National Internet Finance Association of China, China Banking Association, and Payment and Clearing Association of China said Tuesday that its members should not be involved in transactions dealing with cryptocurrencies. These included activities encompassing intermediary services that facilitate trading as well as the exchange of fiat money.
The three groups collectively represent local online companies that provide financial services, local banks, and payment companies.
Their joint warning came in a week that had seen Bitcoin’s value dip significantly following Tesla’s Elon Musk announcement his company had halted use of the cryptocurrency over concerns about its impact on the environment.
Without singling out Bitcoin, the three industry groups said cryptocurrencies were not recognised by China’s central bank and had been flagged for their financial risks as well as potential ties to money laundering. They noted that virtual currencies had no real value and prices were easily manipulated.
They should not be circulated as money and contracts involving their use were not protected by law, they said, adding that any party that participated in such investments or transactions would have to bear the consequences and losses. They reminded consumers to be aware of the risks and refrain from taking part in activities involving cryptocurrencies.

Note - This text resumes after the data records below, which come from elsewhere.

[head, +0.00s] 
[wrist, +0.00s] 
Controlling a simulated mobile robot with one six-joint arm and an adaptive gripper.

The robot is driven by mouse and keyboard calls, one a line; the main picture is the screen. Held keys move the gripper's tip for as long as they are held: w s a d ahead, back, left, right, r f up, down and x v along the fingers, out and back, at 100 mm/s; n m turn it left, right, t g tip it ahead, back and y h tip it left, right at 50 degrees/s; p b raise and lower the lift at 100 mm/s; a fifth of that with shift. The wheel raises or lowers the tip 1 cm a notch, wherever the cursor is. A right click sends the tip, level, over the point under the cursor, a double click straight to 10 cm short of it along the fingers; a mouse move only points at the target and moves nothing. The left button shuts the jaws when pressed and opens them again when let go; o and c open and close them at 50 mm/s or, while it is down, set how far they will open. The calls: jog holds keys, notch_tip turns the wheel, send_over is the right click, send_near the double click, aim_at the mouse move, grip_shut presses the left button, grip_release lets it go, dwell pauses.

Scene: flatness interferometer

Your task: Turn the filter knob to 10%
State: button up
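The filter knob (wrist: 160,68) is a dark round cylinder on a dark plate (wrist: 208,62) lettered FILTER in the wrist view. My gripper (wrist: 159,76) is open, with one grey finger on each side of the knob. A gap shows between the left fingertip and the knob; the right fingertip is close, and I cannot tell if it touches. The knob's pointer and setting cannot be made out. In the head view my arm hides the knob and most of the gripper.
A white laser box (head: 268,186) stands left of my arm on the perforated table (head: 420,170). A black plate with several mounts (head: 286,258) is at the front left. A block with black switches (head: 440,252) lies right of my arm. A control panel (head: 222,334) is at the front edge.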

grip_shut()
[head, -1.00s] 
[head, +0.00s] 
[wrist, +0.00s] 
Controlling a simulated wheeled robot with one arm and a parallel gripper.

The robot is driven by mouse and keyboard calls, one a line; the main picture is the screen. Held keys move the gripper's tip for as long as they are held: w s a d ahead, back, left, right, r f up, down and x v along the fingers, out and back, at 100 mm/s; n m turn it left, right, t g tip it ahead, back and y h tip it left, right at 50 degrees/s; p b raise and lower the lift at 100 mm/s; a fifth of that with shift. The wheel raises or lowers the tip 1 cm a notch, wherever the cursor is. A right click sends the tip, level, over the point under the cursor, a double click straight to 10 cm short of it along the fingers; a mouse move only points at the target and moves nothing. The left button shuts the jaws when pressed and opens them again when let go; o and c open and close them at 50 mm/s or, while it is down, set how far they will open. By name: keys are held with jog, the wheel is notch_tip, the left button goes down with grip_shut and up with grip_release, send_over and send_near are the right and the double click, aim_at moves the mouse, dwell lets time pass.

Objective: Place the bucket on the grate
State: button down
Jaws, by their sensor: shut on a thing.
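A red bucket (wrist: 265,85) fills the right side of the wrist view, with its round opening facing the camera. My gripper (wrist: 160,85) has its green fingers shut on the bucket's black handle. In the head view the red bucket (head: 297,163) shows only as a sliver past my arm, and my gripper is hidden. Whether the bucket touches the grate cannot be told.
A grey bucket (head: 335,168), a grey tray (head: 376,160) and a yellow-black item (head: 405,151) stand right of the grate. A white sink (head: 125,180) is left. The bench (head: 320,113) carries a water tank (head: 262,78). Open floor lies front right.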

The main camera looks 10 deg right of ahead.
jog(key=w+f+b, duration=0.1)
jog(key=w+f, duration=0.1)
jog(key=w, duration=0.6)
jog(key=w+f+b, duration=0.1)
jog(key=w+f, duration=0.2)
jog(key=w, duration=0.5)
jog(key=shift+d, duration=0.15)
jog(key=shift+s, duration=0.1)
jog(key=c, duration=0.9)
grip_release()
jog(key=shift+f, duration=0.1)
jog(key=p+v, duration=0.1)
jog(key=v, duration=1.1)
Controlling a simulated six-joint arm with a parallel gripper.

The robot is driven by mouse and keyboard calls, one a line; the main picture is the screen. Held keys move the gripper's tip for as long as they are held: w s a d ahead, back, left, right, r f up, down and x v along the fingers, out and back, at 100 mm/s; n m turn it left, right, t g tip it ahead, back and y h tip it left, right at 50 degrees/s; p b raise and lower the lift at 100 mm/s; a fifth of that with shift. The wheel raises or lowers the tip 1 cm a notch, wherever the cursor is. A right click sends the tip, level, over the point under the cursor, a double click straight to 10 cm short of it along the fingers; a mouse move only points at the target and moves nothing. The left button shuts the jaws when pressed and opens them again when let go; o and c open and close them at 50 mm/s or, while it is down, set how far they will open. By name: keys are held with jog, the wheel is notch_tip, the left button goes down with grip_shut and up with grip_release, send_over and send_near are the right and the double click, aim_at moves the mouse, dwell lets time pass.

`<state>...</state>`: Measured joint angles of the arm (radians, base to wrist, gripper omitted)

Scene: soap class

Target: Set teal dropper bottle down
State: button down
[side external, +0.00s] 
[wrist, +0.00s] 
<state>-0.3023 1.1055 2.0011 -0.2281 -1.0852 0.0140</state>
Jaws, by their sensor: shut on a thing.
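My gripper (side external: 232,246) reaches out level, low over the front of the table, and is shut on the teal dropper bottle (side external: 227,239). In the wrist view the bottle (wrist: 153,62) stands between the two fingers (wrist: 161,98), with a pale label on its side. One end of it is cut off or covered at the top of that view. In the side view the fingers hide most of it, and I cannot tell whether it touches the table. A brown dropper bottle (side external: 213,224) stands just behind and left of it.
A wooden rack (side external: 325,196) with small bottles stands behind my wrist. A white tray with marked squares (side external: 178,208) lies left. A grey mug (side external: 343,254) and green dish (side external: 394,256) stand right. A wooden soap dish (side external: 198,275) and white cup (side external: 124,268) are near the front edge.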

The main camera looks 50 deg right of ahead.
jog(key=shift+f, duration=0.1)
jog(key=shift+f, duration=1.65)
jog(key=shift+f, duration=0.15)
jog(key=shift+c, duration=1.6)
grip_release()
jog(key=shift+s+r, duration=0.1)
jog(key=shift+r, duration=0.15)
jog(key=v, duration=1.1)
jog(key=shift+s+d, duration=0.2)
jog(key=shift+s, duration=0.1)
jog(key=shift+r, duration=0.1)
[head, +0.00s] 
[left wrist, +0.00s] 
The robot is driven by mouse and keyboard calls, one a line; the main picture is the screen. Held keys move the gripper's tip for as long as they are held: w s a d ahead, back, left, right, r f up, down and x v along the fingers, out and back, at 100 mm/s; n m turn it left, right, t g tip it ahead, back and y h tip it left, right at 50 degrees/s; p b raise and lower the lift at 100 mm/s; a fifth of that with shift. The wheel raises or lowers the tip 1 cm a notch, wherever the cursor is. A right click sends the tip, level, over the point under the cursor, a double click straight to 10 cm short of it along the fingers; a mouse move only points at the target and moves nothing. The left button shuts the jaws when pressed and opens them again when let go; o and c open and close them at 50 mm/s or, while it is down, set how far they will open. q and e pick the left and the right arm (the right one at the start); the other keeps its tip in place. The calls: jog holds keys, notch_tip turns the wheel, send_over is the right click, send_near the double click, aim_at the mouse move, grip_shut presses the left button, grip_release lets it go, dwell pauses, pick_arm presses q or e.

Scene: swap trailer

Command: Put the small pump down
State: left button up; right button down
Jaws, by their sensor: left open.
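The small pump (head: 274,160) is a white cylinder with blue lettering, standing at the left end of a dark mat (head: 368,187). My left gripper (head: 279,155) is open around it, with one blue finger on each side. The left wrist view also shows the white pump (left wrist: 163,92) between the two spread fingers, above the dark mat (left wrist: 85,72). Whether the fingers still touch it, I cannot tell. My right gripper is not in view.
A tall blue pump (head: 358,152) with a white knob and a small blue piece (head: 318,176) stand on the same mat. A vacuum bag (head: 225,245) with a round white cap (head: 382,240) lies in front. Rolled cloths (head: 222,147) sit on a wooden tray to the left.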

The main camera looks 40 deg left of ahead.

China over the years had warned repeatedly about initial coin offerings or digital currencies, describing these as illegal and driven by market speculation that could disrupt “economic and financial order”. Crypto exchanges also were outlawed, though, individuals still were permitted to own cryptocurrencies.
The government also had not clamp down on crypto mining, which was not referenced in the financial groups’ joint statement. Researchers last month cautioned that, unless more stringent regulations were implemented, China’s crypto mining could undermine the world’s sustainability efforts. The report estimated that the country accounted for more than 75% of Bitcoin’s hashing power or calculations, fuelled by China’s proximity to manufacturers of the required hardware and access to cheap power.
And while it had outlawed financial activities involving cryptocurrencies, the Chinese government had created its own alternative that is commonly described as the digital version of the yuan or renminbi (RMB). Called Digital Currency Electronic Payments (DCEP), the digital yuan was developed on blockchain and cryptographic technologies and might later support near-field communication (NFC) capabilities, to allow offline money transfers between two digital wallets that were within proximity.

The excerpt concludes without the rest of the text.